We could also just use rsync to sync changes to the disk, and then do regular backups on a daily basis.
Though if we used rdiff-backup, we could sync the changes to disk and make snapshots all with the same program. Just delete the rdiff-backup-data folder to get rid of the delta files (which would be unnecessary for snapshots).
I think we could actually implement quite a number or backup and archival features using rdiff-backup and basic system commands alone. What do you guys think?
Like you say the optino is there, we should stick to one and make sure it is working the way we want before adding another option though.
I agree. The point I'm getting at though, is that although we already have a working rsync function, and we could still do snapshots with it, rdiff-backup gives us more options.
For the type of service minecraft is, and the kind of backups we'll be doing, rdiff-backup seems like the better choice. It also opens up more doors for other features down the road since it gives you more options to work with (i.e. being able to get a copy of a world folder at any point in time between the first backup and the current backup).
So should we dump rsync, implement rdiff-backup, and rework the backup commands to use rdiff-backup for snapshots (which would also enable us to dump our checksum function), or just continue with rsync?
Sounds like rdiff is a much better option. I have some time later today, should be able to throw something together.
Alright, I am going to ask the the feature branch be up-to-date with the develop branch, the scriptname variable has obviously been fixed in the latest version.
The question is, where are we syncing to? what directory?
rdiff-backup to the RD_WORLDS_DIR spits an error saying that it will mess it up if it uses this one.
RD_WORLDS_DIR has been deprecated. I brought the rsync branch up to date with develop on my end, but I forgot to push the changes.

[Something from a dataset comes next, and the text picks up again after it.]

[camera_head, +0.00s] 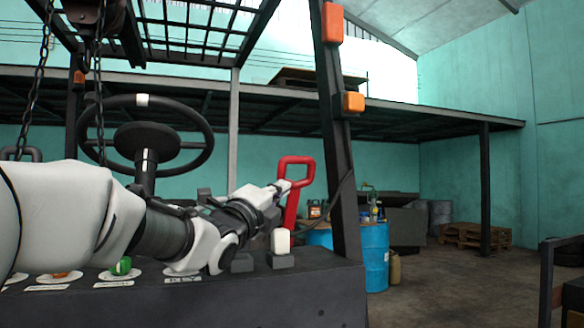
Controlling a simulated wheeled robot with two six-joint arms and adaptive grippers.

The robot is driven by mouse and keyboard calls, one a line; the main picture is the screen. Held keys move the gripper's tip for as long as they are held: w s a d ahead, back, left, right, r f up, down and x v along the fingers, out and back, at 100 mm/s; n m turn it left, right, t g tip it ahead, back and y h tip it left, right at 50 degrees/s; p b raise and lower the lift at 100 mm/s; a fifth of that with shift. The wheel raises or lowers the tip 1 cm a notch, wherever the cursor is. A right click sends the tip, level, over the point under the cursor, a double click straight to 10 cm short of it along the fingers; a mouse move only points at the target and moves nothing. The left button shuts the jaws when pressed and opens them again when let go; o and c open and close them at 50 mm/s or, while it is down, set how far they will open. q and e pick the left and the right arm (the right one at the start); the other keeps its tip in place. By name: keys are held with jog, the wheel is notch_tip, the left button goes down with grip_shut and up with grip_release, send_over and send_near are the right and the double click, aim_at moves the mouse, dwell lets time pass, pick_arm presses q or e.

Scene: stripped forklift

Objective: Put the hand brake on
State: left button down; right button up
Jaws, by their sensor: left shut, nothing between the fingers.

The rdiff-backup work should be done in a new feature branch though. I want to keep feature-rsync around for later experimentation.
Also, if we run into issues with rdiff-backup hogging I/O or CPU time, we can use ionice and cpulimit. Though they need to be installed, since I don't think most distributions come with those packages by default.
It seems I can't rollback to your last commit on that file. I will have to try later. Now to make that other branch set up properly.
I've got a branch I can push. No work done on it yet though.
If you want to reset your branch back to a specific point, just use git reset --hard HEAD~n
where "n" is the number of commits back you want to go. You can also specify a SHA checksum instead of "HEAD~n" to specify a specific commit.
You could also make a branch based off of the current head of feature-rsync, and then do the git reset on feature-rsync to effectively move all your commits from the old branch to the new branch you've created.
Though I'd like to have feature-rdiff-backup based off of the latest commit on develop to help keep things from getting messy. I suppose if you did he reset as I mentioned, and then did a rebase on the new branch, that would probably take care of it. I've never done a rebase myself though.
Though keep in mind that the --hard option will erase your commits from that branch, so if you don't make a new branch first, your work will be lost.
I won't be available until probably 9 or 10 PM PST, but if you're still up, go ahead and start a hangout on G+ so we can discuss exactly how to go about implementing rdiff-backup. We could also do Thursday or Friday if you're busy.
Alright, so I am working on a restore function and I am currently wondering just where the rdiff-backup should restore to.
The process so far is: Set REF similar to other functions Check to make sure that $2 is set when called, if not, explain what accepted values are. Check to make sure the server is not running. Setup timeframe ($2)f variable to pass to the function backup_incr_restore
The function: (for development, it is just spitting out variable strings) Check for a directory inside the restore target Ask user if they want to overwrite what is present? Run rdiff-backup -v 6 -r $timeframe $(var where restoring from) $(var where we are restoring to)
Looks good to me. Push the code to the feature branch and I'll take a look at it.
Minor changes, but the script is acting the way I expect it to when being called.
We've already got some work done on this in the feature-rsync branch (thanks goes to Will for that), but it needs to get finished asap. A number of people using this script on servers with large world files are experiencing server timeout issues when running backups. I'm convinced it's due to I/O saturation when the backup function is run since it just dumps absolutely everything and wastes system bandwidth and space.